- **Task instructions**
Find the lines with "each" in them and copy them out.

- **Material provided**
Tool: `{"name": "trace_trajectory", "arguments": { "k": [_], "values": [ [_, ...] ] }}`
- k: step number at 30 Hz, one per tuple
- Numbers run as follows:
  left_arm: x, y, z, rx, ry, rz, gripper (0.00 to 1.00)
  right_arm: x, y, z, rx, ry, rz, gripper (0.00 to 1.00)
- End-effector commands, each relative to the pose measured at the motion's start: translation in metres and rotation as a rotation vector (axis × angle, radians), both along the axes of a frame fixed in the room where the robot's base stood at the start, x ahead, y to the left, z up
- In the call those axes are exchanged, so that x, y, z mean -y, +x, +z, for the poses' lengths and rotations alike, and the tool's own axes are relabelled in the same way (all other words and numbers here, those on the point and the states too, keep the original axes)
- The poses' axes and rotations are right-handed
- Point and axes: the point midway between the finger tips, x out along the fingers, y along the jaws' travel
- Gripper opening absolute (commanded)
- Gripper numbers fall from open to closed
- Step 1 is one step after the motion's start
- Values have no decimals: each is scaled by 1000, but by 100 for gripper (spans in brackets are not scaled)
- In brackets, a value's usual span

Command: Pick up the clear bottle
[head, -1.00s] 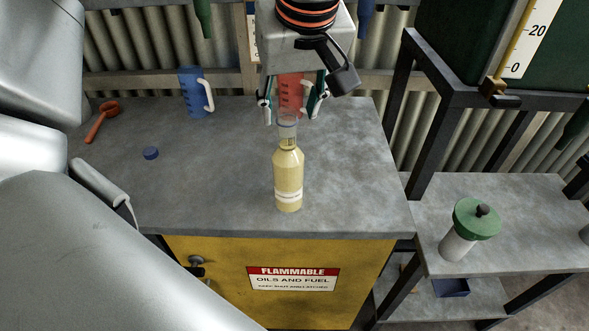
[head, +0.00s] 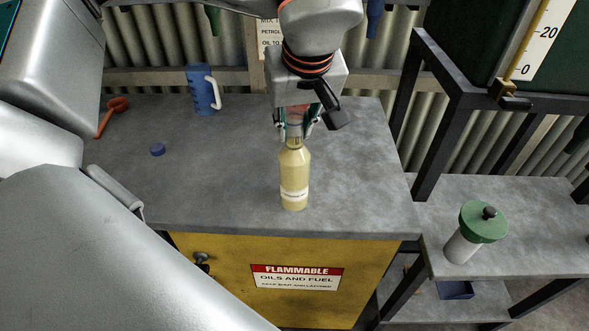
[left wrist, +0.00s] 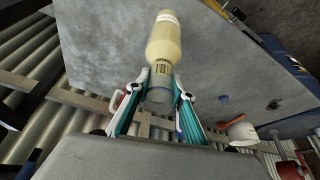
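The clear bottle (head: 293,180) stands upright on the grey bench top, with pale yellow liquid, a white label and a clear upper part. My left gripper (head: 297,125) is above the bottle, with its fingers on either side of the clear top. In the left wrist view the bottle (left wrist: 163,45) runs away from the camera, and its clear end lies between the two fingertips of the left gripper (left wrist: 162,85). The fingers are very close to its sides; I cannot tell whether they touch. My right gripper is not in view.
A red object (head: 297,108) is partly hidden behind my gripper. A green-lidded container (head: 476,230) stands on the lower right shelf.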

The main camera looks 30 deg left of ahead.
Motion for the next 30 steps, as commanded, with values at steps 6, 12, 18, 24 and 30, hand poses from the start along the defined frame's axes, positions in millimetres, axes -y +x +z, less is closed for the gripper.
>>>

- **Written solution**
- End-effector commands, each relative to the pose measured at the motion's start: translation in metres and rotation as a rotation vector (axis × angle, radians), both along the axes of a frame fixed in the room where the robot's base stood at the start, x ahead, y to the left, z up
- Values have no decimals: each is scaled by 1000, but by 100 for gripper (spans in brackets are not scaled)

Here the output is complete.